Wehsely erwartet sich hier aber auch Unterstützung von Bundesebene, vor allem von Integrationsminister Sebastian Kurz (ÖVP).

Ablehnung auch vom Koalitionspartner

„Verschärfte Sanktionsmaßnahmen und Lebensmittelgutscheine statt Geld wird die Situation von Jugendlichen und jungen Erwachsenen kaum verbessern“, zeigte sich Birgit Hebein, Sozialsprecherin der Wiener Grünen, verwundert. Solche Maßnahmen würden keine Jobs und keine Perspektiven schaffen. Der Vorschlag sei bereits im Vorjahr in der Rot-Grünen Koalition diskutiert worden. Die Grünen hätten damals bereits klargestellt, dass es „mit uns keine Verschlechterungen auf Kosten von Jugendlichen geben wird“.

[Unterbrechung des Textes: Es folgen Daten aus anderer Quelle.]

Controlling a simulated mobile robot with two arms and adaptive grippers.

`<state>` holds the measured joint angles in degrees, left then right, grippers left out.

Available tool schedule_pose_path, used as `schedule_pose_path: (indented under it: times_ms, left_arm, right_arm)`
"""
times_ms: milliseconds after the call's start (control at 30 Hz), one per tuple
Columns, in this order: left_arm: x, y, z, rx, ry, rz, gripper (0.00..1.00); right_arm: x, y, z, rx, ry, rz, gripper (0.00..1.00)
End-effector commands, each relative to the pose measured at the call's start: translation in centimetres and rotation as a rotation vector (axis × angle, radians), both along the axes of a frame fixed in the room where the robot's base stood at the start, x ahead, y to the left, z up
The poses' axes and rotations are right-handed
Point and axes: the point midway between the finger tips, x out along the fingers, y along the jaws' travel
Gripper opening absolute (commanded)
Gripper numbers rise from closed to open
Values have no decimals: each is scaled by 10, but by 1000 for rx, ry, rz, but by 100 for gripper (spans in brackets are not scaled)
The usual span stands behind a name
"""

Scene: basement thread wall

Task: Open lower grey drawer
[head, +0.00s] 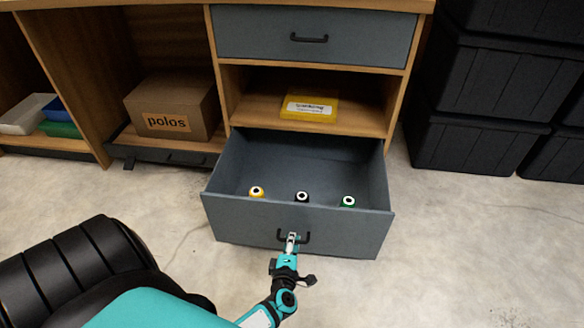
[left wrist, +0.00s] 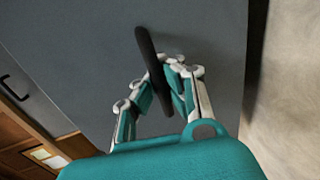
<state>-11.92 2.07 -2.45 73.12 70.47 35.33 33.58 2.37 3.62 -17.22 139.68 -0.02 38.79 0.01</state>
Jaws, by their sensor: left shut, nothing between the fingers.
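The lower grey drawer (head: 230,220) is pulled well out of the wooden cabinet in the head view, its inside open to view. Its black bar handle (head: 308,238) is in the middle of the front. My left gripper (head: 292,238) is at this handle, fingers shut with nothing held between them. In the left wrist view the dark handle (left wrist: 150,60) crosses close by the fingers of my left gripper (left wrist: 166,78), against the grey drawer front (left wrist: 80,50). Whether they touch the handle is unclear. My right gripper is not in view.
Thread spools with yellow (head: 256,191), black (head: 302,196) and green (head: 348,201) rims stand in the drawer. Above are a yellow box (head: 309,108) on a shelf and a closed upper drawer (head: 260,35). Black crates (head: 470,145) stand right. Floor is clear right of the drawer.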

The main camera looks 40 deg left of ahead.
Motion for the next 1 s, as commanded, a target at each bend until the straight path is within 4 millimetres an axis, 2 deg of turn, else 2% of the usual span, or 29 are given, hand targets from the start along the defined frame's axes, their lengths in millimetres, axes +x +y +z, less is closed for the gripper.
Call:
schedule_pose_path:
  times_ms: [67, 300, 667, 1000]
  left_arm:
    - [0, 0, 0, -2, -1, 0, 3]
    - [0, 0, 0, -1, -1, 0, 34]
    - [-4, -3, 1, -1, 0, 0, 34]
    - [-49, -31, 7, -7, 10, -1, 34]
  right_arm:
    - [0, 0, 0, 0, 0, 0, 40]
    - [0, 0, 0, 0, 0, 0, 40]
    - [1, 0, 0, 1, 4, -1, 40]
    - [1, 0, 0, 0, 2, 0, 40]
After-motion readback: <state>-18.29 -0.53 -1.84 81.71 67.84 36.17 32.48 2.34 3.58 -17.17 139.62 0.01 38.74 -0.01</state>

An den wirklichen Problemen werde auch der Sozialbericht nichts ändern, kritisierte Wiens FPÖ-Klubobmann Johann Gudenus. Allein die Tatsache, dass gut 100.000 Kinder und Jugendliche in Wien von Armut betroffen seien, die Jugendarbeitslosigkeit viel zu hoch sei und auf vier Suchende gerade eine offene Lehrstelle komme, mache das Versagen der Rot-Grünen Stadtregierung im Sozialbereich deutlich.

Der Sozialbericht mache deutlich, dass Jugendliche ohne oder nur mit PFlichtschulabschluss kaum Chancen auf einen Arbeitsplatz haben und daher notgedrungen in der Mindestsicherung verharren, so Ingrid Korosec, Sozialsprecherin der Wiener ÖVP. Die jetzt präsentierten Maßnahmen kämen um Jahre zu spät, zudem beträfen sie Selbstverständlichkeiten wie die schrittweise Kürzung der Geldleistung, wenn Jugendliche arbeitsmarktfördernde Maßnahmen verweigern.

Der Wiener Sozialbericht

Der Wiener Sozialbericht bietet einen umfassenden Überblick über die sozialen Leistungen der Stadt und ist eine wichtige Grundlage für die Steuerung und Weiterentwicklung des sozialen Leistungsangebotes. Rund 13 Prozent der Wiener Bevölkerung nehmen eine soziale Leistung aus der Geschäftsgruppe Gesundheit und Soziales in Anspruch, dazu zählen etwa Leistungen aus der Bedarfsorientieren Mindestsicherung, der Behindertenhilfe oder Pflege und Betreuung.

Für die sozialen Leistungen stellt die Stadt Wien insgesamt pro Jahr 2,9 Mrd. Euro bereit, was rund einem Viertel des Gesamtbudgets der Stadt entspricht. Rund 1,4 Mrd. Euro entfallen auf die Leistungen der Geschäftsgruppe Gesundheit und Soziales.